Short exercise
Will you write out the data exactly, excluding every picture?

Information supplied

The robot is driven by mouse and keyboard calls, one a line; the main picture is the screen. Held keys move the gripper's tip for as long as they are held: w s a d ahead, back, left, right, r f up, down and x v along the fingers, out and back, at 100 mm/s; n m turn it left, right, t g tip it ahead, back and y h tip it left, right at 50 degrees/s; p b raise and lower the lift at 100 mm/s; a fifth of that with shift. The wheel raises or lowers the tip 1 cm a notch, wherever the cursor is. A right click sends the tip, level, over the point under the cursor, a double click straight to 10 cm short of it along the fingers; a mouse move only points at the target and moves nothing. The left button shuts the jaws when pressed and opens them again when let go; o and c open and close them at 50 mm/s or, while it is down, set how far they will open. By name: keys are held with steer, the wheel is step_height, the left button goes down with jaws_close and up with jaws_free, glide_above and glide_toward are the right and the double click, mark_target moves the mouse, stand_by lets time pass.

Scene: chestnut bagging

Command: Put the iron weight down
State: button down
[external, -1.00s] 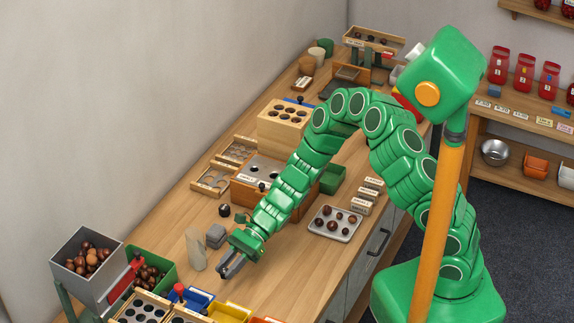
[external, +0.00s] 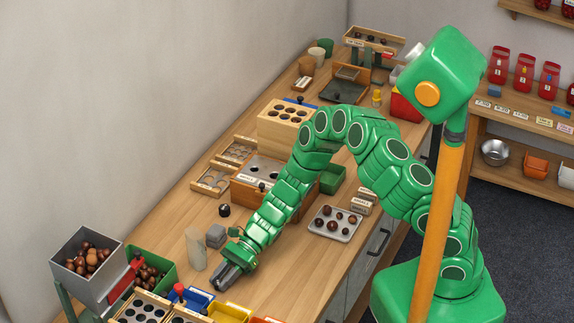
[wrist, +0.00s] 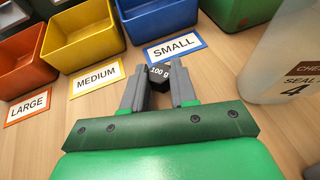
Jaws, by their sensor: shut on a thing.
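The iron weight (wrist: 158,74) is a small black piece marked "100 g". In the wrist view it sits between the tips of my two grey fingers. My gripper (wrist: 157,88) is shut on it. In the external view my gripper (external: 229,278) is low over the front part of the wooden bench, and the weight is hard to make out there. I cannot tell whether the weight's underside touches the wood.
Beyond my fingers stand a blue bin (wrist: 160,18) with a SMALL card (wrist: 175,47), a yellow bin (wrist: 83,34) with a MEDIUM card, and an orange bin (wrist: 22,62) with a LARGE card. A pale container (wrist: 285,60) stands close at right. Bare wood lies right of my gripper.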

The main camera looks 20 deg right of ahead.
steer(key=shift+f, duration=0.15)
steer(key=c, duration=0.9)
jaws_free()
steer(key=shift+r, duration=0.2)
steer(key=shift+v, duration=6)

Solution to this task
The robot is driven by mouse and keyboard calls, one a line; the main picture is the screen. Held keys move the gripper's tip for as long as they are held: w s a d ahead, back, left, right, r f up, down and x v along the fingers, out and back, at 100 mm/s; n m turn it left, right, t g tip it ahead, back and y h tip it left, right at 50 degrees/s; p b raise and lower the lift at 100 mm/s; a fifth of that with shift. The wheel raises or lowers the tip 1 cm a notch, wherever the cursor is. A right click sends the tip, level, over the point under the cursor, a double click straight to 10 cm short of it along the fingers; a mouse move only points at the target and moves nothing. The left button shuts the jaws when pressed and opens them again when let go; o and c open and close them at 50 mm/s or, while it is down, set how far they will open. By name: keys are held with steer, the wheel is step_height, the left button goes down with jaws_close and up with jaws_free, glide_above and glide_toward are the right and the double click, mark_target moves the mouse, stand_by lets time pass.

Scene: chestnut bagging

Command: Put the iron weight down
State: button down
[external, -1.00s] 
[external, +0.00s] 
[wrist, +0.00s] 
Jaws, by their sensor: shut on a thing.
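The iron weight (wrist: 158,74) is a small black piece marked "100 g". In the wrist view it sits between the tips of my two grey fingers. My gripper (wrist: 157,88) is shut on it. In the external view my gripper (external: 229,278) is low over the front part of the wooden bench, and the weight is hard to make out there. I cannot tell whether the weight's underside touches the wood.
Beyond my fingers stand a blue bin (wrist: 160,18) with a SMALL card (wrist: 175,47), a yellow bin (wrist: 83,34) with a MEDIUM card, and an orange bin (wrist: 22,62) with a LARGE card. A pale container (wrist: 285,60) stands close at right. Bare wood lies right of my gripper.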

The main camera looks 20 deg right of ahead.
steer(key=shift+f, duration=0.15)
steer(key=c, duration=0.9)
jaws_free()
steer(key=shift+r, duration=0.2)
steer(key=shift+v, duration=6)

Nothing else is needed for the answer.